Required work >> Where a line of the material contains the string "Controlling", copy that line.

Data lines >>
::::::::

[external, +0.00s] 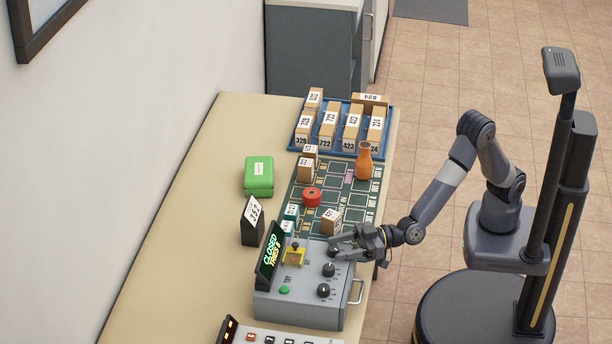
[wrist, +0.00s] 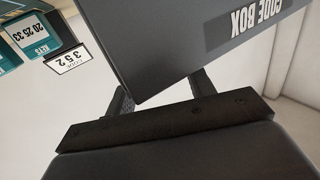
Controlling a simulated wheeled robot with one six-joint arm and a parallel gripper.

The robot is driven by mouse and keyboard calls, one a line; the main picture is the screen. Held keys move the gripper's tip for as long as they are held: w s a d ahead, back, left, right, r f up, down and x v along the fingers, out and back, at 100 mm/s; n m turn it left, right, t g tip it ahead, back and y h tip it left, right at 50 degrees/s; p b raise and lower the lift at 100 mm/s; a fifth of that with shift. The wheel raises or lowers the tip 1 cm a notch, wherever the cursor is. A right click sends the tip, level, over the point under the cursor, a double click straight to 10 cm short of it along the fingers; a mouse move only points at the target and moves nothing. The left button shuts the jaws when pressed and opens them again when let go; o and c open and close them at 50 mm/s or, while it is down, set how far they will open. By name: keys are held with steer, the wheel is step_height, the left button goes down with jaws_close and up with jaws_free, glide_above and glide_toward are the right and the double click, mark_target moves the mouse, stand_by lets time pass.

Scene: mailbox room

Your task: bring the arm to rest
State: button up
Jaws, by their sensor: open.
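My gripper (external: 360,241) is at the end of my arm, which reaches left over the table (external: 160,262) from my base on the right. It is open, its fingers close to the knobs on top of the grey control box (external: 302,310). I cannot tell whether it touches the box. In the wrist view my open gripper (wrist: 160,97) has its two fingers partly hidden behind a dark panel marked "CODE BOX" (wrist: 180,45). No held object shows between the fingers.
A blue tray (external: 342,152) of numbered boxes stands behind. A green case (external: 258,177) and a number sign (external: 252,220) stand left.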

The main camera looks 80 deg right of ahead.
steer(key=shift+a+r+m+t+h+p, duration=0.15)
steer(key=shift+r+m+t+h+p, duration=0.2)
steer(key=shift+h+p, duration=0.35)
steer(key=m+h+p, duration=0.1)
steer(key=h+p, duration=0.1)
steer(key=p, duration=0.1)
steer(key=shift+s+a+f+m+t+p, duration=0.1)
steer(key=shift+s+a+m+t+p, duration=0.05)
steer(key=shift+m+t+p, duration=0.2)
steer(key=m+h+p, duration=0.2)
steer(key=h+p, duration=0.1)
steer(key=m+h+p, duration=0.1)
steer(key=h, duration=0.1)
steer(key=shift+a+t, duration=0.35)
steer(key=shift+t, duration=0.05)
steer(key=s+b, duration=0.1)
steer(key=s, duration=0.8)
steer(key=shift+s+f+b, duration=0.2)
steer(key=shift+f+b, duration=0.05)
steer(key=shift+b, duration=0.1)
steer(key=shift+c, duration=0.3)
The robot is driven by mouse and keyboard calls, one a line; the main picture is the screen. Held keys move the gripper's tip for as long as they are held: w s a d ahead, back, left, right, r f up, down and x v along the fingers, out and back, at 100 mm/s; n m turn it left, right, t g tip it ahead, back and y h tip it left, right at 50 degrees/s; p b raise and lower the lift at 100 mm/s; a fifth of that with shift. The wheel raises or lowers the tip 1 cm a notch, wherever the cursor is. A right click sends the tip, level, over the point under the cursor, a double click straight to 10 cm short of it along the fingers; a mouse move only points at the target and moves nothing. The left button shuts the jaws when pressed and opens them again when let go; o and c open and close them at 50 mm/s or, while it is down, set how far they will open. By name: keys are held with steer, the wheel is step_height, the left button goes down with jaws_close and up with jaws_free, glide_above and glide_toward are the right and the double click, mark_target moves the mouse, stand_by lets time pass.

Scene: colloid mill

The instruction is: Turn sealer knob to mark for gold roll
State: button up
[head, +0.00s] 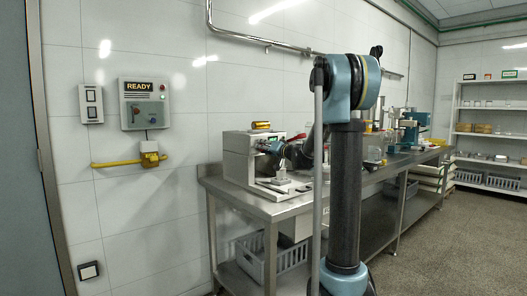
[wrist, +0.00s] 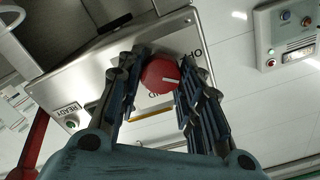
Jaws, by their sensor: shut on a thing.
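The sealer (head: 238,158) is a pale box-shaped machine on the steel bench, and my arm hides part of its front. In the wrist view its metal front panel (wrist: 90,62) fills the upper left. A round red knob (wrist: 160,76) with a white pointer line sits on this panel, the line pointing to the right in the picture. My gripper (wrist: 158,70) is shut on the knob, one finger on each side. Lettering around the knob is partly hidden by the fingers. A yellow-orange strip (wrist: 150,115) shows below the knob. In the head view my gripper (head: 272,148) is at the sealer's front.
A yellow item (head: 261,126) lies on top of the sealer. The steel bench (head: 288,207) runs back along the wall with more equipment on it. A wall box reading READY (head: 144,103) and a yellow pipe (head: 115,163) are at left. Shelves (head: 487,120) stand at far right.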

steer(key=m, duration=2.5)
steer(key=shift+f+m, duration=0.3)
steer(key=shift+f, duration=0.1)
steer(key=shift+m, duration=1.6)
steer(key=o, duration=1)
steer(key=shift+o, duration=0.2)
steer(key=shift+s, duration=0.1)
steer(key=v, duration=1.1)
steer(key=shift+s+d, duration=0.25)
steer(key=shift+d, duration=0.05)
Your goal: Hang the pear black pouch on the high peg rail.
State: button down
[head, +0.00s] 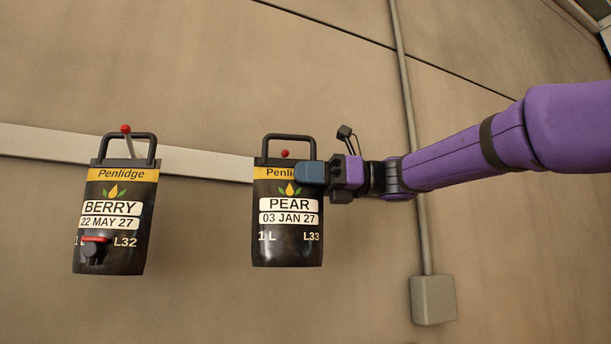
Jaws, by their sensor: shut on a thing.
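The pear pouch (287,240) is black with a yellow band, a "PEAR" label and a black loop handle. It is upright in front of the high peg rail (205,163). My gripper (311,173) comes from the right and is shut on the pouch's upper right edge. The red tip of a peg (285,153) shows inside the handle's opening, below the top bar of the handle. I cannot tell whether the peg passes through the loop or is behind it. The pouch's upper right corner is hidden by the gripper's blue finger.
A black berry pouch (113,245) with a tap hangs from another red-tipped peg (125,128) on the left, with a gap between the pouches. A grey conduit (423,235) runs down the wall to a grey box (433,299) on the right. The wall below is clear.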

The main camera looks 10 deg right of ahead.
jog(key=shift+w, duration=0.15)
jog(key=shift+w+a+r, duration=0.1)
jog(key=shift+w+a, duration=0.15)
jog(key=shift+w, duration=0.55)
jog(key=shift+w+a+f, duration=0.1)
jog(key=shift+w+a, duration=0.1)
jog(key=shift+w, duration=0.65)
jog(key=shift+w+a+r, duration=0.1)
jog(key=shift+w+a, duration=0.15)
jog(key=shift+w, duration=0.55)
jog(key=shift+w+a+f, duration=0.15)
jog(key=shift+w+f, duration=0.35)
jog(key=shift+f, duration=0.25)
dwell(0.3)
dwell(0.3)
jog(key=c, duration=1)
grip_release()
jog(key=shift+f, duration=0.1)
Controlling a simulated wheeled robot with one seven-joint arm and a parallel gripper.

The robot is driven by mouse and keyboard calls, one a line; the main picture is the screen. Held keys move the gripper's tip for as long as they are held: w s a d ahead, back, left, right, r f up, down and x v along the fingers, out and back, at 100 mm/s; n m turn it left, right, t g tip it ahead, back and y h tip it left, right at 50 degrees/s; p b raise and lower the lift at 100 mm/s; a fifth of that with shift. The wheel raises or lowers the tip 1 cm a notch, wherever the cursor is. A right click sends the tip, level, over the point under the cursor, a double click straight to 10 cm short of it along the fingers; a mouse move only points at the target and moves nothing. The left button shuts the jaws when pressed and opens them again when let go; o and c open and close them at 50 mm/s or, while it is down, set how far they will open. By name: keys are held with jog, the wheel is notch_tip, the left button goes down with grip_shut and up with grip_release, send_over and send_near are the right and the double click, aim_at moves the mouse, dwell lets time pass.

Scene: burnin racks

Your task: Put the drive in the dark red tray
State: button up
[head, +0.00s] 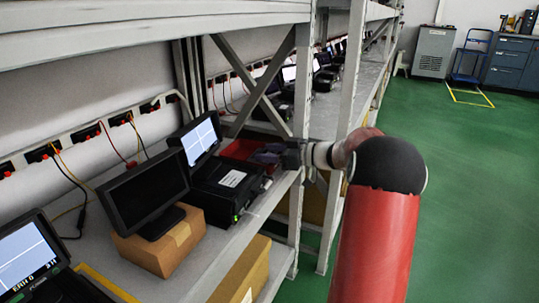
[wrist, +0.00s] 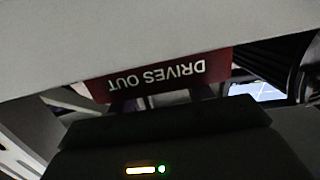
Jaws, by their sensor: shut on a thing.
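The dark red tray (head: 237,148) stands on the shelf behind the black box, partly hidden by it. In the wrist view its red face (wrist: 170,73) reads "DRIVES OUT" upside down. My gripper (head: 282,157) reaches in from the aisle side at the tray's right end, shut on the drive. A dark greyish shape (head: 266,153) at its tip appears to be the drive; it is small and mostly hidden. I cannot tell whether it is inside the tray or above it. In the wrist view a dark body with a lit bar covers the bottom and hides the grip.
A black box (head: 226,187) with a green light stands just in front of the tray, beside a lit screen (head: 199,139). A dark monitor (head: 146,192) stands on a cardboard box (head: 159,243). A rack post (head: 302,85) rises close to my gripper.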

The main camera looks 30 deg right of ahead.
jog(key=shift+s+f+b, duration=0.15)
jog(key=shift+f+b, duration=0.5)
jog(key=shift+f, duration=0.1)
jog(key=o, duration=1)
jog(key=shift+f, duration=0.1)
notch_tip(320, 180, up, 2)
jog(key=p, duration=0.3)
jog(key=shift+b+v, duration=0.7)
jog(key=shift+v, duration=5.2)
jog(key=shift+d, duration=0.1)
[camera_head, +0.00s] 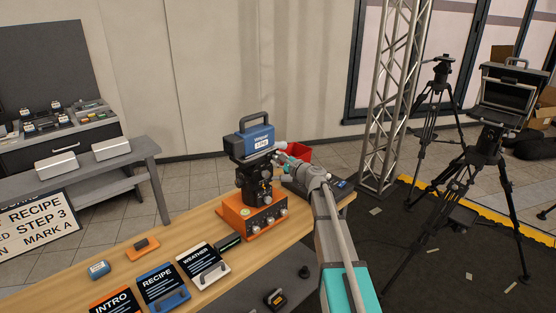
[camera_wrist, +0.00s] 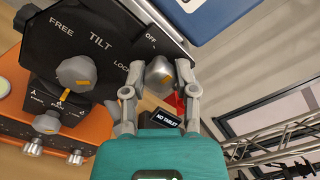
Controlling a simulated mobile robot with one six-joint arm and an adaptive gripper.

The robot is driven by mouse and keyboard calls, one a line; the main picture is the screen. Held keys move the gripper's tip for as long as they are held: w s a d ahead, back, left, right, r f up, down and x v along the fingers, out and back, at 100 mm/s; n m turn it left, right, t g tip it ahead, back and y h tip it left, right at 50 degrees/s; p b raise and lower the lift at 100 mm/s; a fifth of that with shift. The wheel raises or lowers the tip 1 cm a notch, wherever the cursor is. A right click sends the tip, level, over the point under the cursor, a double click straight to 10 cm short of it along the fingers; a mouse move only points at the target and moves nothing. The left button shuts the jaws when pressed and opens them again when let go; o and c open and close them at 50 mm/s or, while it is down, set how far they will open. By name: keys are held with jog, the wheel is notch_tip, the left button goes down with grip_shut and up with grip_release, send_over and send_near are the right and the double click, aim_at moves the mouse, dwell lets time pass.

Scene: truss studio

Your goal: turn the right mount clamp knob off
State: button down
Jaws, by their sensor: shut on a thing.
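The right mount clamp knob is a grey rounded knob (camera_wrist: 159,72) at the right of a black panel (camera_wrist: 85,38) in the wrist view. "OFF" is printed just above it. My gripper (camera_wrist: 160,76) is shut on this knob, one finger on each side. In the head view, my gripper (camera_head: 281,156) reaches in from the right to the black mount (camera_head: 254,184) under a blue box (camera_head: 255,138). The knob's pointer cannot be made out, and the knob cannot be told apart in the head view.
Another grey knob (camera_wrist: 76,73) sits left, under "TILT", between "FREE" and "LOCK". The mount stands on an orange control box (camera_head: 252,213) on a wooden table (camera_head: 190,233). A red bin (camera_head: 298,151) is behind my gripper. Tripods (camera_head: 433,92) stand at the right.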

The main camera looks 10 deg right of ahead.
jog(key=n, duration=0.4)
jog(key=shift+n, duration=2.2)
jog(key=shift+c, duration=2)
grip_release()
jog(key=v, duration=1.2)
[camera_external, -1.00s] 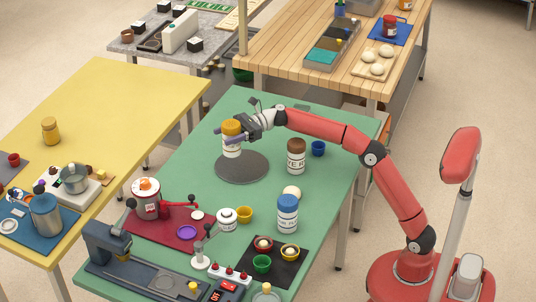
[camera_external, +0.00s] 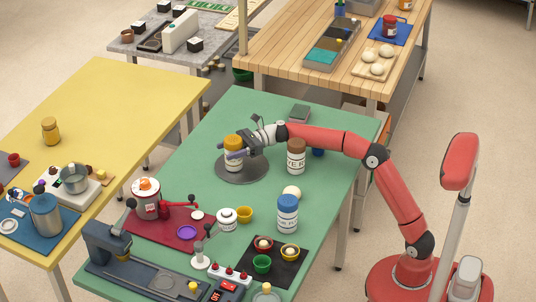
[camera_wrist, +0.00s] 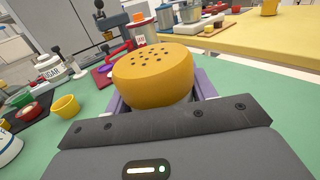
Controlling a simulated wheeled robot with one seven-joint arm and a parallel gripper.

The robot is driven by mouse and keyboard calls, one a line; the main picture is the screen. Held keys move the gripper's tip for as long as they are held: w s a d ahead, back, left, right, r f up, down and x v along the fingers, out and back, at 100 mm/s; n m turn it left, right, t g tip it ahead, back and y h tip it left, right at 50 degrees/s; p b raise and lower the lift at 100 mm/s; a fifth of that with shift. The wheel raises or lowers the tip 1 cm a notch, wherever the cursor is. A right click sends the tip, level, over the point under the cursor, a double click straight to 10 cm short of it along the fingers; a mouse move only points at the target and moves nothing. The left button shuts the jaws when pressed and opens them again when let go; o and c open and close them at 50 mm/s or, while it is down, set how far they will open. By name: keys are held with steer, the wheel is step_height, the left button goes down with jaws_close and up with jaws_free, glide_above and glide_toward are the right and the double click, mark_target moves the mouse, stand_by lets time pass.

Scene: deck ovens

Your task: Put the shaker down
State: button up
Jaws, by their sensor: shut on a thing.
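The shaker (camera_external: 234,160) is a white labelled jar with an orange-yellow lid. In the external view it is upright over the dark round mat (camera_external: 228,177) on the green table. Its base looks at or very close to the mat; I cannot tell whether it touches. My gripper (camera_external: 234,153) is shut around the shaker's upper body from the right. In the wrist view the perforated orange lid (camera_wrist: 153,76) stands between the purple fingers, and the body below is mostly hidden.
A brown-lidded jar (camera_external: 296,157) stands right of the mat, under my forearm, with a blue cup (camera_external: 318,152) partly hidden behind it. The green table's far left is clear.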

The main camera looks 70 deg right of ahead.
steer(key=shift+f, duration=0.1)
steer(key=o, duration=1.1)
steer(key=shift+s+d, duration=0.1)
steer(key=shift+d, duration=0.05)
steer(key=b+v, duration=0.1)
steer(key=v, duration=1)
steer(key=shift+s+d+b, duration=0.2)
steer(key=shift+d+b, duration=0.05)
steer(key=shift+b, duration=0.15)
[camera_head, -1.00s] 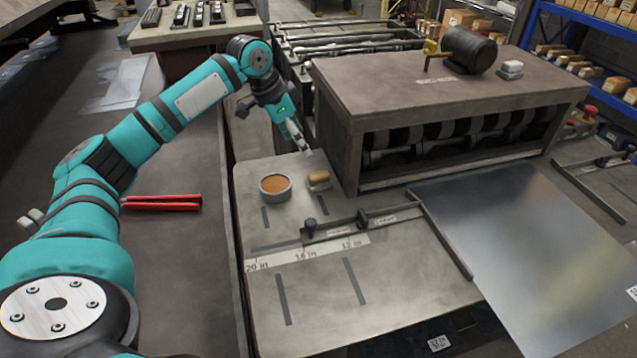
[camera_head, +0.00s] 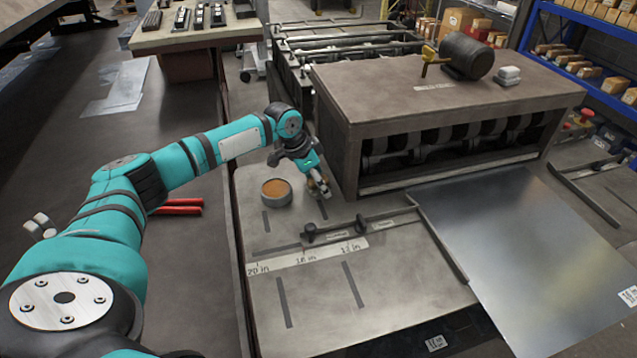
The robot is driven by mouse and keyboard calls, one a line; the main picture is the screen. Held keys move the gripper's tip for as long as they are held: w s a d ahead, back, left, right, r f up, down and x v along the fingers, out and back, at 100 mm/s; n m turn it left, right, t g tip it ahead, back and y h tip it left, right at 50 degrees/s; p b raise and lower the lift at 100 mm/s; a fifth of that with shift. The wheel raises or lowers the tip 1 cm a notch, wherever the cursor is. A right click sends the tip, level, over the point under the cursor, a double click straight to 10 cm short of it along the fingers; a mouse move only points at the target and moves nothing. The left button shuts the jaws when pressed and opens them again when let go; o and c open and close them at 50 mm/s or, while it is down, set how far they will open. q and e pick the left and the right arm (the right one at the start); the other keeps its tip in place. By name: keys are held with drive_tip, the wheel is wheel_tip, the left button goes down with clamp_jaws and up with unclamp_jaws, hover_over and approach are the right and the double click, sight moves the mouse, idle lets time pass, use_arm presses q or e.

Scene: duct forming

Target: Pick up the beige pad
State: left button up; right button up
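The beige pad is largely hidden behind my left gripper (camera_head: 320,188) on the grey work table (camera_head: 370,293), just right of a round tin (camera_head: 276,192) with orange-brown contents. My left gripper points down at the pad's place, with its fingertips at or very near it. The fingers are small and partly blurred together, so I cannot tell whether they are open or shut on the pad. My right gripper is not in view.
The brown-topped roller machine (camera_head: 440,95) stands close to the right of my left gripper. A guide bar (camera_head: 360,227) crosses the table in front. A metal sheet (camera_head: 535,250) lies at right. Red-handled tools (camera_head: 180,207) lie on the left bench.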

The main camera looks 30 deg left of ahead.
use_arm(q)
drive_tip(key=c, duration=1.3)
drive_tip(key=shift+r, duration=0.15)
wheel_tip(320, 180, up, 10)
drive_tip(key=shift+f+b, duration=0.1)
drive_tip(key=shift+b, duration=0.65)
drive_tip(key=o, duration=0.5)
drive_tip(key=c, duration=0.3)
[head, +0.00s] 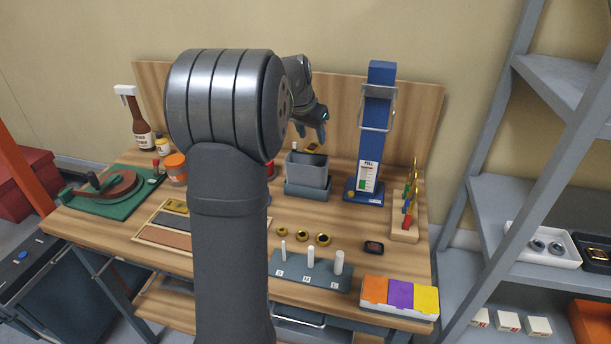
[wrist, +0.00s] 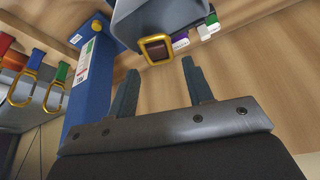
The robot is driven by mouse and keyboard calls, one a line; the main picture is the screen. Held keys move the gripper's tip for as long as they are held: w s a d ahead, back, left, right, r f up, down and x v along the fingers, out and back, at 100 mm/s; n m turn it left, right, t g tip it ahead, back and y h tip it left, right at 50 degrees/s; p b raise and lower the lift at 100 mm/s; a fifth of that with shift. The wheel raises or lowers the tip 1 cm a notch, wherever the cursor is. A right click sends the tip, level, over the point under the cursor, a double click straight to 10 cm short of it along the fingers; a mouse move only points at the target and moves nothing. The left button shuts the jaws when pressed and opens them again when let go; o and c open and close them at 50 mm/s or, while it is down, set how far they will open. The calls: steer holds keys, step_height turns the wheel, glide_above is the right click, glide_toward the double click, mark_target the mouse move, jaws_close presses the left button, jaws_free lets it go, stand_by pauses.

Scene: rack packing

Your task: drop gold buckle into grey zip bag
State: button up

::::::::

The result >>
Controlling a simulated wheeled robot with one six-joint arm and a parallel gripper.
Controlling a simulated wheeled robot with one seven-joint arm and a parallel gripper.
Controlling a simulated mobile robot with one six-joint arm and an adaptive gripper.
Controlling a simulated wheeled robot with one seven-joint arm and a parallel gripper.

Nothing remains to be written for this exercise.